For instance, imagine a world where everyone had enough.
Some folks would still have more than others, but even our sisters and brothers with the absolute least would be able to live without chronic deprivation. Applied to food, as in the story of manna and quail from Exodus, it still might not be a perfect world, but it would likely be a healthier and more peaceful one.
Instead, right now:
- Globally, 27% of all children suffer irreversible physical damage due to malnutrition, and it is an underlying cause of death for 2.6 million children each year.
- Let me say that again. According to Save the Children, more than a quarter of all the children in the world suffer permanent physical harm from lack of nutritious food.
- In the U.S., three in five teachers report having children in their classroom who regularly come to school hungry.
- In North Carolina, almost half of all farmworker households may not have enough food to eat.
And the issue transcends hunger. How our meat is raised has serious implications for the planet in terms of methane-gas production as well as fossil fuel and water use.
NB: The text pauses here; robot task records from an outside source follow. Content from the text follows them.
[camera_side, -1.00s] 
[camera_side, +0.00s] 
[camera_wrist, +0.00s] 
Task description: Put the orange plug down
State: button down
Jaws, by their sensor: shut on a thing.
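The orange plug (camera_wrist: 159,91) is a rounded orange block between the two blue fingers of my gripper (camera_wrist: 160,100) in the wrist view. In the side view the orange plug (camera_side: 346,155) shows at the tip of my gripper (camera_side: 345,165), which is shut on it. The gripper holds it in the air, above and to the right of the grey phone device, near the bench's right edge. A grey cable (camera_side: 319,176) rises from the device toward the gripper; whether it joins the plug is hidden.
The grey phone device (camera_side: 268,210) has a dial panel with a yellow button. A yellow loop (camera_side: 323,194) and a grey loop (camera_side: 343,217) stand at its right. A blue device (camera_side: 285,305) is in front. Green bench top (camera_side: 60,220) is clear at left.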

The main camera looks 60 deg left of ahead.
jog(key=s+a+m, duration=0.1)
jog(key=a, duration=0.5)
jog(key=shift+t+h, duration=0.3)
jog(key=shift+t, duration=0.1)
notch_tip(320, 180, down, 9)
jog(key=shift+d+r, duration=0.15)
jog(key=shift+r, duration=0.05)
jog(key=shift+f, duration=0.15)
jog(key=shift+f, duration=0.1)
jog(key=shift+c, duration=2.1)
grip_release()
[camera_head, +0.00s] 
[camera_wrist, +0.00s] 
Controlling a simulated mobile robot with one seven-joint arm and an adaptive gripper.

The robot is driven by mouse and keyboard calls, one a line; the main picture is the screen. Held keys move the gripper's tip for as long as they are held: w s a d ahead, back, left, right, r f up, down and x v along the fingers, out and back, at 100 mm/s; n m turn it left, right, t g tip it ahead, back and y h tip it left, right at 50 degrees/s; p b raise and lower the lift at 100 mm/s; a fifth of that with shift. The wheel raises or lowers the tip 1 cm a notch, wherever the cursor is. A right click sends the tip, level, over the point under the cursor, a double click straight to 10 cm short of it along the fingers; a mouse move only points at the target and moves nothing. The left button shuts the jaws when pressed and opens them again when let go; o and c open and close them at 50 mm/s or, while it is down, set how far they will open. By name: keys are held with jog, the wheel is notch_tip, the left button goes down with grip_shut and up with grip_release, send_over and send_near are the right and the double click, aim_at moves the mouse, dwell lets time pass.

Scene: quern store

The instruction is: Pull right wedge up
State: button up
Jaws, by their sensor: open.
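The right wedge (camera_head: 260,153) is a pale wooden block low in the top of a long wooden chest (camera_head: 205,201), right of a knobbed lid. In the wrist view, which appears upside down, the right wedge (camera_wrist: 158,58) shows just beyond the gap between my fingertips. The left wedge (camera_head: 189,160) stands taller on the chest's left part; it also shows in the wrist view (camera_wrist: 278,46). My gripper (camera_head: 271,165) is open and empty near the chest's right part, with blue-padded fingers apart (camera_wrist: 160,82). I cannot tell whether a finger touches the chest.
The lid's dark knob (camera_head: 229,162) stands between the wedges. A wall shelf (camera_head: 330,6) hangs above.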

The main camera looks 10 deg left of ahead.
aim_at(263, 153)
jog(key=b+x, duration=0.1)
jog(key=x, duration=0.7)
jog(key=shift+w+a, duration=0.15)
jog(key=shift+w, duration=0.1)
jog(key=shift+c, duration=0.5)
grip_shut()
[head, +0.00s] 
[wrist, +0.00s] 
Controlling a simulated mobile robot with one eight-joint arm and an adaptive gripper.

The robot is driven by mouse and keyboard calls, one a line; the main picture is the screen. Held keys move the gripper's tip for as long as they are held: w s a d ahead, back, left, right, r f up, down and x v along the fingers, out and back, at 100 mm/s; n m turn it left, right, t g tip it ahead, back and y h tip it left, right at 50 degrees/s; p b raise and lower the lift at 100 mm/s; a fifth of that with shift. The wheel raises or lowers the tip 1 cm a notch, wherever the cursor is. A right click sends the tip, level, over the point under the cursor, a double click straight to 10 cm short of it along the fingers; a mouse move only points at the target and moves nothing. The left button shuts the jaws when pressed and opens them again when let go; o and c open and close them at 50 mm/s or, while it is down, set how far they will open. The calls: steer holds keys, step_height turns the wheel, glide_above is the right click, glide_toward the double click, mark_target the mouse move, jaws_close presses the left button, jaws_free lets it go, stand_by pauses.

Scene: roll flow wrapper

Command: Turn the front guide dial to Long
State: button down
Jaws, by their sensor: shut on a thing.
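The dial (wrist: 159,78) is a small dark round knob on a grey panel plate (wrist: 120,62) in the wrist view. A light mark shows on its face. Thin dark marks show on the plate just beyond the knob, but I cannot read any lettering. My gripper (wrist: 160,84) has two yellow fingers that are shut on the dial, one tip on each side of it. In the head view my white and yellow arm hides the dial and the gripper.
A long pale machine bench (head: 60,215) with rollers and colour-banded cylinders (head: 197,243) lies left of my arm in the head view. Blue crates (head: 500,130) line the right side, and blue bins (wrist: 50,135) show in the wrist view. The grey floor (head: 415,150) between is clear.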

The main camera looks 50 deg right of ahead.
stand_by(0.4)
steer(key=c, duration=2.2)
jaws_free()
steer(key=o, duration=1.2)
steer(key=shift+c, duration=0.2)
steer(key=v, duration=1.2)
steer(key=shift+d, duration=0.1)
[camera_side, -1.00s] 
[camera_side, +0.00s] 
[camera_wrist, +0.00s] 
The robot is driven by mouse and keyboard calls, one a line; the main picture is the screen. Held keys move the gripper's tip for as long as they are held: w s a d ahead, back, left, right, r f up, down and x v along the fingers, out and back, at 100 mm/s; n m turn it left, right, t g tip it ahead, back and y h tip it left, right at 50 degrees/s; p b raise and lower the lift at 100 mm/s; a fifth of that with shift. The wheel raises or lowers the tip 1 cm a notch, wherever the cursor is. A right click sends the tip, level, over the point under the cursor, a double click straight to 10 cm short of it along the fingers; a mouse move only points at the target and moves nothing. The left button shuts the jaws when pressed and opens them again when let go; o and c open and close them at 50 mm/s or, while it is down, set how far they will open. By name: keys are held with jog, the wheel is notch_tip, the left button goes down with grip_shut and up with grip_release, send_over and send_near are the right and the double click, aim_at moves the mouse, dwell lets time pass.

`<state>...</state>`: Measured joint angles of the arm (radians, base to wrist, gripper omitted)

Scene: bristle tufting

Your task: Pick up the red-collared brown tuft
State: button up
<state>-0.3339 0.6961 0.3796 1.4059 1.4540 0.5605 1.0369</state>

The choices we make as individuals about what and how much we eat impact our personal health. And the accessibility to nutritious options through urban farmers markets or community gardens can make lifelong, life-lengthening changes for people in areas with otherwise limited choices, but only if those markets and gardens are readily available.
Those of us whose sacred text includes stories of bread in the wilderness and a multitude fed with leftovers must extend the miraculous power of food to everyday life in a complicated world. God gives us an abundance and the ability to begin global change through our personal and local choices. By working together, we move forward to a place where we recognize the transcendent, miraculous power of what is on our plate.
Closing Prayer
Loving God, Creator of all, help us to respect your generosity and to understand that your abundance calls us to care for ourselves, for each other, and for our planet. May we accept the challenge to take no more than we need and to give what we can so that all will have enough. Amen.